I am having hard time debugging why a simple query against hive external table (dynamodb backed) is taking north of 10 minutes via spark-submit and it only takes 4 seconds in hive shell.
Hive External Table that refers to a Dynamodb table say Employee[id, name, ssn, dept]. id is the partition key and ssn is the range key.
Using aws emr 5.29, spark, hive, tez, hadoop. 1 master, 4 core, m5.l
in hive shell: select name, dept, ssn from employee here id='123/ABC/X12I' returns results in 4 seconds.
Now, lets say i have the following code in code.py (ignoring the imports)

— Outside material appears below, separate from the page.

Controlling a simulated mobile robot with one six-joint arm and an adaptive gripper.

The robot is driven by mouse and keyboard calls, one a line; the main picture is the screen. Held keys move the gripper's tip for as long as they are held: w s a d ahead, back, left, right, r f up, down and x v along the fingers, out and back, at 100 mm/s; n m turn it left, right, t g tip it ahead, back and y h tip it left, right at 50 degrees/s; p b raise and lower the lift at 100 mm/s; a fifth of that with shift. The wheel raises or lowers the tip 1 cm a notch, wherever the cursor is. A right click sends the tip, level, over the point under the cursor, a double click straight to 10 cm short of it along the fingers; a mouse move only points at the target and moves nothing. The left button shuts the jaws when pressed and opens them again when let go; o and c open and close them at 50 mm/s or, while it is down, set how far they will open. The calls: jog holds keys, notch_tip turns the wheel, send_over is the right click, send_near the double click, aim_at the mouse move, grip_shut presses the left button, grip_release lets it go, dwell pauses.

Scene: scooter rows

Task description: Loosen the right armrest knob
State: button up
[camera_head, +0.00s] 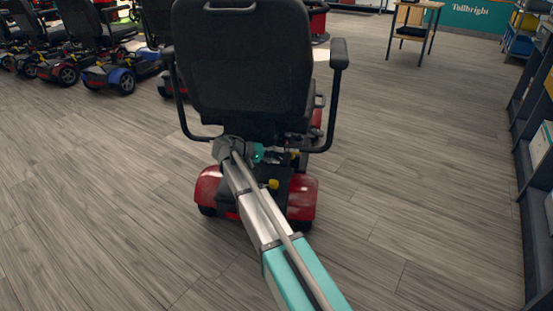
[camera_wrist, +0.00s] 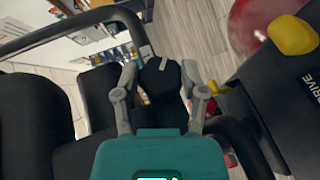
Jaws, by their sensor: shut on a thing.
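A red scooter with a black seat (camera_head: 242,65) stands with its back to me. Its right armrest (camera_head: 339,54) sits on a bent black tube (camera_head: 325,135) that runs down under the seat. In the wrist view, a black knob (camera_wrist: 160,95) with a pale mark sits between the two grey fingers of my gripper (camera_wrist: 159,72), which is shut on it. In the head view my gripper (camera_head: 259,153) reaches under the back of the seat, and the knob is hidden there.
A yellow lever (camera_wrist: 293,35) beside the word DRIVE is close on the right in the wrist view. More scooters (camera_head: 120,68) stand in a row at the left. A shelf (camera_head: 535,130) lines the right edge. The floor around this scooter is clear.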

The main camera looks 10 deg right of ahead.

spark = SparkSession.builder.appName("test").enableHiveSupport().getOrCreate()
data=spark.sql("select name, dept, ssn from employee here id='123/ABC/X12I'")
# print data or get length
I submit the above on the master node as:
spark-submit --jars /pathto/emr-ddb-hive.jar, /pathto/emr-ddb-hadoop.jar code.py
The above spark submit takes a long time 14+ minutes. I am not sure which parameter needs to be tweaked or set to get better response time.
In hive shell I did a SET; to view the parameters that hive shell is using and there are a gazillion.
I also tried a boto3 dynamodb way of searching and it is way faster than my simple py sql to spark-submit.
I am missing fundamentals...Any idea or direction is appreciated.